┌──

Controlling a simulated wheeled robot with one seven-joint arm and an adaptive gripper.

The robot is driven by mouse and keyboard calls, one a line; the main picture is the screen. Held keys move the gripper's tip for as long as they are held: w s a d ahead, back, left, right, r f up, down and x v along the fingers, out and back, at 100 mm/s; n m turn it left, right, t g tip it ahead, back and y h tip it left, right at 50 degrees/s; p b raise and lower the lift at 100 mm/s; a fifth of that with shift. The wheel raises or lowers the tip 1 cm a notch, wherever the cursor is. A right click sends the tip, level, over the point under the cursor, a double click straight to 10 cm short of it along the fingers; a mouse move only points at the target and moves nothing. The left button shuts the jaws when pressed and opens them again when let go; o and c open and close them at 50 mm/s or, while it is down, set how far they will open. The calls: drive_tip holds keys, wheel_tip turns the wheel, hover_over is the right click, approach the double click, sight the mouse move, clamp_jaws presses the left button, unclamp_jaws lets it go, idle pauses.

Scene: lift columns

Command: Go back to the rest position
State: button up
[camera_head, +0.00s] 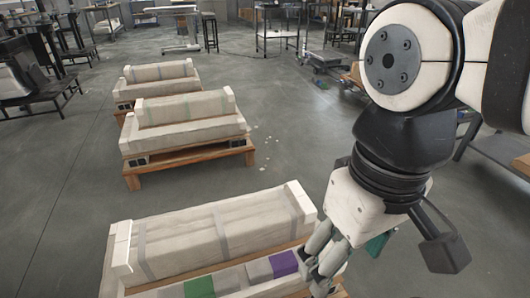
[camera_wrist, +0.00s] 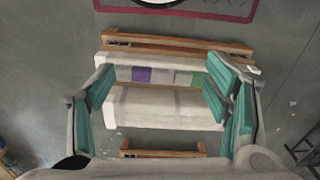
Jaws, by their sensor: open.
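My gripper (camera_head: 325,268) hangs at the lower right of the head view, at the right end of the nearest wrapped column (camera_head: 215,238). In the wrist view my gripper (camera_wrist: 158,78) has its teal-padded fingers spread wide, with nothing held between them. The gap between gripper and column is hard to judge. The column is long and pale with grey bands, and lies on a wooden pallet (camera_wrist: 180,45). A lower pale piece along its side carries a purple patch (camera_head: 285,264) and a green patch (camera_head: 199,287); the wrist view shows them too.
Two more pallets with pale wrapped columns stand behind, one at mid-distance (camera_head: 185,108) and one farther back (camera_head: 160,70). A workbench (camera_head: 500,150) stands at the right, partly behind my arm. Grey floor (camera_head: 285,100) is open right of the pallets. Tables and stools line the back.

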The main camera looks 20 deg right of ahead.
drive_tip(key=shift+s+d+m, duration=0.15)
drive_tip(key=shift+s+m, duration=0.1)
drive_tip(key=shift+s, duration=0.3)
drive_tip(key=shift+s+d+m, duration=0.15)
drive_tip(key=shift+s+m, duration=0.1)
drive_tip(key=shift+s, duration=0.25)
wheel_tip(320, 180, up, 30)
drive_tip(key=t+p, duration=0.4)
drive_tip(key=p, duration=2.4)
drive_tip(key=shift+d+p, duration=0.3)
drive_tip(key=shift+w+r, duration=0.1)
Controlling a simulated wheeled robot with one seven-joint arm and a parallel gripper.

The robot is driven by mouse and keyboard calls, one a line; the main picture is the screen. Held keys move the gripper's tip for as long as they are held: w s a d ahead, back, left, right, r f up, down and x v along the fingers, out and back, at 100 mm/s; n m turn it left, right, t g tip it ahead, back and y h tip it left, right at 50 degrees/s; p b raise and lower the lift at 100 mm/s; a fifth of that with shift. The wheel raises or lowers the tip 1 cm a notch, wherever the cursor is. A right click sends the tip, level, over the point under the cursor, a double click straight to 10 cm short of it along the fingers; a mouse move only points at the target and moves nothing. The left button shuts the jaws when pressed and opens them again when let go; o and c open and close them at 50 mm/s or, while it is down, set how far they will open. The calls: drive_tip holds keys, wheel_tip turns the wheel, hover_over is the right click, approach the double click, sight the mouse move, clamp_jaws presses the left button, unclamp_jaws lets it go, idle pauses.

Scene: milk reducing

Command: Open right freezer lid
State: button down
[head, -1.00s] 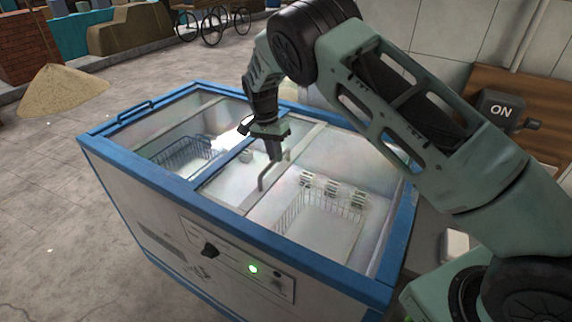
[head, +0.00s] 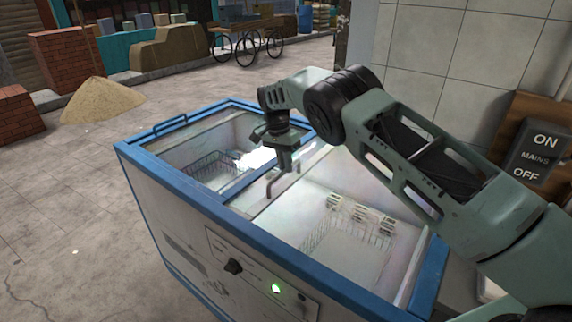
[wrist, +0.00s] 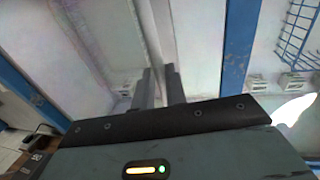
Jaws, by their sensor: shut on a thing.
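The chest freezer (head: 195,228) has a blue rim and a pale, scuffed body. Its right lid (head: 300,207) is a clear pane with a pale frame bar, over the right half. A grey bar handle (head: 273,184) stands up from this lid. My gripper (head: 284,168) points down at the handle and is shut on it. In the wrist view, the two dark fingers (wrist: 160,85) are close together beside a pale frame bar (wrist: 164,30). They hide the grip point itself. A blue divider (wrist: 240,55) runs to the right of them.
Wire baskets show inside the left half (head: 207,168) and right half (head: 345,240). A tiled wall and a mains switch (head: 536,154) stand at the right. A sand heap (head: 100,101) lies behind left. The paved floor (head: 80,190) left of the freezer is clear.

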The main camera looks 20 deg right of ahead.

└──

● **Exercise objective**
Transcribe all the lines above exactly, apart from the pictures.

● **Result of this exercise**
Controlling a simulated wheeled robot with one seven-joint arm and an adaptive gripper.

The robot is driven by mouse and keyboard calls, one a line; the main picture is the screen. Held keys move the gripper's tip for as long as they are held: w s a d ahead, back, left, right, r f up, down and x v along the fingers, out and back, at 100 mm/s; n m turn it left, right, t g tip it ahead, back and y h tip it left, right at 50 degrees/s; p b raise and lower the lift at 100 mm/s; a fifth of that with shift. The wheel raises or lowers the tip 1 cm a notch, wherever the cursor is. A right click sends the tip, level, over the point under the cursor, a double click straight to 10 cm short of it along the fingers; a mouse move only points at the target and moves nothing. The left button shuts the jaws when pressed and opens them again when let go; o and c open and close them at 50 mm/s or, while it is down, set how far they will open. The calls: drive_tip holds keys, wheel_tip turns the wheel, hover_over is the right click, approach the double click, sight the mouse move, clamp_jaws presses the left button, unclamp_jaws lets it go, idle pauses.

Scene: lift columns

Command: Go back to the rest position
State: button up
[camera_head, +0.00s] 
[camera_wrist, +0.00s] 
Jaws, by their sensor: open.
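My gripper (camera_head: 325,268) hangs at the lower right of the head view, at the right end of the nearest wrapped column (camera_head: 215,238). In the wrist view my gripper (camera_wrist: 158,78) has its teal-padded fingers spread wide, with nothing held between them. The gap between gripper and column is hard to judge. The column is long and pale with grey bands, and lies on a wooden pallet (camera_wrist: 180,45). A lower pale piece along its side carries a purple patch (camera_head: 285,264) and a green patch (camera_head: 199,287); the wrist view shows them too.
Two more pallets with pale wrapped columns stand behind, one at mid-distance (camera_head: 185,108) and one farther back (camera_head: 160,70). A workbench (camera_head: 500,150) stands at the right, partly behind my arm. Grey floor (camera_head: 285,100) is open right of the pallets. Tables and stools line the back.

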The main camera looks 20 deg right of ahead.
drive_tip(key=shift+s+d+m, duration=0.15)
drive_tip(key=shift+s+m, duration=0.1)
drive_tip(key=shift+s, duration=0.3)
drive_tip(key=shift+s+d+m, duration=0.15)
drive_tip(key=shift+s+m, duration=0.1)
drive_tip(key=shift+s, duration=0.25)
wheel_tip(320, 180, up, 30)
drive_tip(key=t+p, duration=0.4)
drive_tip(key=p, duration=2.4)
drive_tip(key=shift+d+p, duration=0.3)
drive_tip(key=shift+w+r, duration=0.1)
Controlling a simulated wheeled robot with one seven-joint arm and a parallel gripper.

The robot is driven by mouse and keyboard calls, one a line; the main picture is the screen. Held keys move the gripper's tip for as long as they are held: w s a d ahead, back, left, right, r f up, down and x v along the fingers, out and back, at 100 mm/s; n m turn it left, right, t g tip it ahead, back and y h tip it left, right at 50 degrees/s; p b raise and lower the lift at 100 mm/s; a fifth of that with shift. The wheel raises or lowers the tip 1 cm a notch, wherever the cursor is. A right click sends the tip, level, over the point under the cursor, a double click straight to 10 cm short of it along the fingers; a mouse move only points at the target and moves nothing. The left button shuts the jaws when pressed and opens them again when let go; o and c open and close them at 50 mm/s or, while it is down, set how far they will open. The calls: drive_tip holds keys, wheel_tip turns the wheel, hover_over is the right click, approach the double click, sight the mouse move, clamp_jaws presses the left button, unclamp_jaws lets it go, idle pauses.

Scene: milk reducing

Command: Open right freezer lid
State: button down
[head, -1.00s] 
[head, +0.00s] 
[wrist, +0.00s] 
Jaws, by their sensor: shut on a thing.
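The chest freezer (head: 195,228) has a blue rim and a pale, scuffed body. Its right lid (head: 300,207) is a clear pane with a pale frame bar, over the right half. A grey bar handle (head: 273,184) stands up from this lid. My gripper (head: 284,168) points down at the handle and is shut on it. In the wrist view, the two dark fingers (wrist: 160,85) are close together beside a pale frame bar (wrist: 164,30). They hide the grip point itself. A blue divider (wrist: 240,55) runs to the right of them.
Wire baskets show inside the left half (head: 207,168) and right half (head: 345,240). A tiled wall and a mains switch (head: 536,154) stand at the right. A sand heap (head: 100,101) lies behind left. The paved floor (head: 80,190) left of the freezer is clear.

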The main camera looks 20 deg right of ahead.

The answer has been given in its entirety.